Direction: Include in the output only the lines from the opening of the records through the line containing "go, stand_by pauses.", each printed exactly; pictures are omitted.

Information provided:

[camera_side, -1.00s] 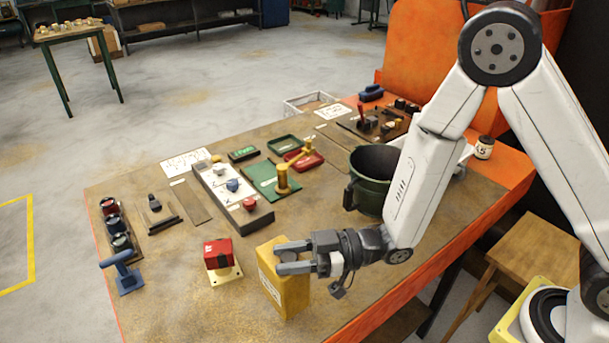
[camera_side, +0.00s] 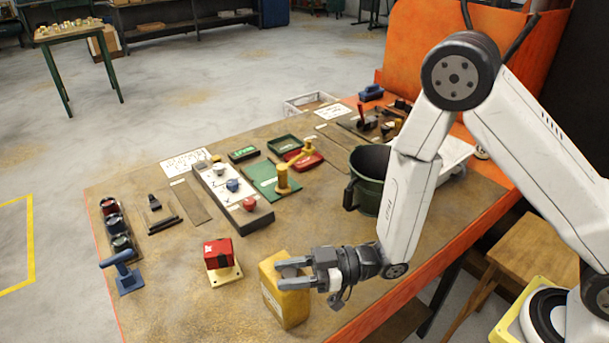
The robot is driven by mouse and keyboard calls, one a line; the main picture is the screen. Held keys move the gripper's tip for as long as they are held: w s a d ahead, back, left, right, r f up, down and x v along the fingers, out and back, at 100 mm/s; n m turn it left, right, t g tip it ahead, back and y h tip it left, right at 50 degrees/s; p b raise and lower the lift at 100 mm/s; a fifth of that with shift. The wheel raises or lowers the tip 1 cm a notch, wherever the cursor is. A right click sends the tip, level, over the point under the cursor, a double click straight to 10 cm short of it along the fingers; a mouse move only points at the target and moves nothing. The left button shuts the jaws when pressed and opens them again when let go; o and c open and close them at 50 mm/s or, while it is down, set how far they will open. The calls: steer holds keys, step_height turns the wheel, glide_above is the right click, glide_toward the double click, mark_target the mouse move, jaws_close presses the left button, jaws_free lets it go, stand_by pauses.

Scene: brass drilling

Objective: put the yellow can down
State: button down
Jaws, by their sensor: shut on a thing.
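The yellow can (camera_side: 284,303) is a boxy, block-like can near the front edge of the workbench. My gripper (camera_side: 281,274) is shut on its upper part, with the fingers reaching in from the right. The can looks close to upright. Its base is at or just above the bench top; I cannot tell whether it touches.
A red box on a pale yellow base (camera_side: 220,260) stands just left of the can. A dark green pot (camera_side: 368,180) stands behind my arm. The bench's orange edge (camera_side: 353,331) is close on the right.

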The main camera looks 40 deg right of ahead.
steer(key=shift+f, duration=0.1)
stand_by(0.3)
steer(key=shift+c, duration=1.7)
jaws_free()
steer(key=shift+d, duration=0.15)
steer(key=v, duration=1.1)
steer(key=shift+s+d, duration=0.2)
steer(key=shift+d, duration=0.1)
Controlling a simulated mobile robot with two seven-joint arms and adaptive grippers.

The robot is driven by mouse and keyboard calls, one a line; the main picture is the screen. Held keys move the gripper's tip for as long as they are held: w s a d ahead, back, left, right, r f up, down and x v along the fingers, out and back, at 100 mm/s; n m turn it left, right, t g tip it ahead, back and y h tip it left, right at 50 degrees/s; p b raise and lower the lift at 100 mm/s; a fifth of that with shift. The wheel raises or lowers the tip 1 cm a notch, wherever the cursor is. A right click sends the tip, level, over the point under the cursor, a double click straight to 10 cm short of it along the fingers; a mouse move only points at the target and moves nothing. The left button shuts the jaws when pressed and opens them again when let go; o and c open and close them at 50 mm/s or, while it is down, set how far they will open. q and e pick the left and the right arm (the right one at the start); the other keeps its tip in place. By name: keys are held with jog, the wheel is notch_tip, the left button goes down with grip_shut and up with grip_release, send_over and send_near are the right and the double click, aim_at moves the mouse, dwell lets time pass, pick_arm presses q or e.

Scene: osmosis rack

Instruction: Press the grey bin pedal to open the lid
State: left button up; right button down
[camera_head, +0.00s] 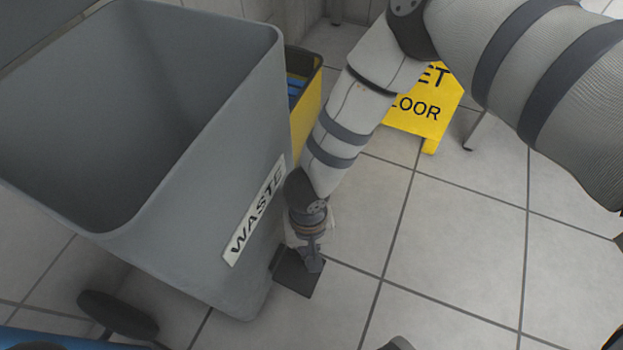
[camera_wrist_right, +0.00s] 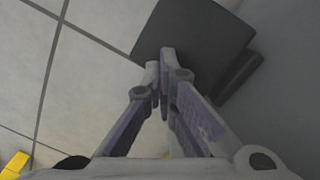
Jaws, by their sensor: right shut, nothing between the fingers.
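The grey bin (camera_head: 215,170) with a white WASTE label (camera_head: 254,212) stands at the left, and I look down into its open, empty-looking inside. A dark grey panel (camera_head: 40,22) at the top left corner looks like its raised lid. The flat dark pedal (camera_head: 293,280) sticks out at the foot of the bin; it also shows in the right wrist view (camera_wrist_right: 200,35). My right gripper (camera_head: 313,266) is shut and empty, pointing down with its fingertips (camera_wrist_right: 160,62) over the pedal, seemingly touching it. My left gripper is not in view.
A yellow wet floor sign (camera_head: 425,110) stands beyond my right arm. A yellow container with blue items (camera_head: 306,105) is behind the bin. A dark rounded object (camera_head: 118,314) is at the lower left.

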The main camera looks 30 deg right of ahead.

Solution:
[camera_side, -1.00s] 
[camera_side, +0.00s] 
The robot is driven by mouse and keyboard calls, one a line; the main picture is the screen. Held keys move the gripper's tip for as long as they are held: w s a d ahead, back, left, right, r f up, down and x v along the fingers, out and back, at 100 mm/s; n m turn it left, right, t g tip it ahead, back and y h tip it left, right at 50 degrees/s; p b raise and lower the lift at 100 mm/s; a fifth of that with shift. The wheel raises or lowers the tip 1 cm a notch, wherever the cursor is. A right click sends the tip, level, over the point under the cursor, a double click straight to 10 cm short of it along the fingers; a mouse move only points at the target and moves nothing. The left button shuts the jaws when pressed and opens them again when let go; o and c open and close them at 50 mm/s or, while it is down, set how far they will open. The calls: steer holds keys, step_height turns the wheel, glide_above is the right click, glide_toward the double click, mark_target the mouse move, jaws_close presses the left button, jaws_free lets it go, stand_by pauses.

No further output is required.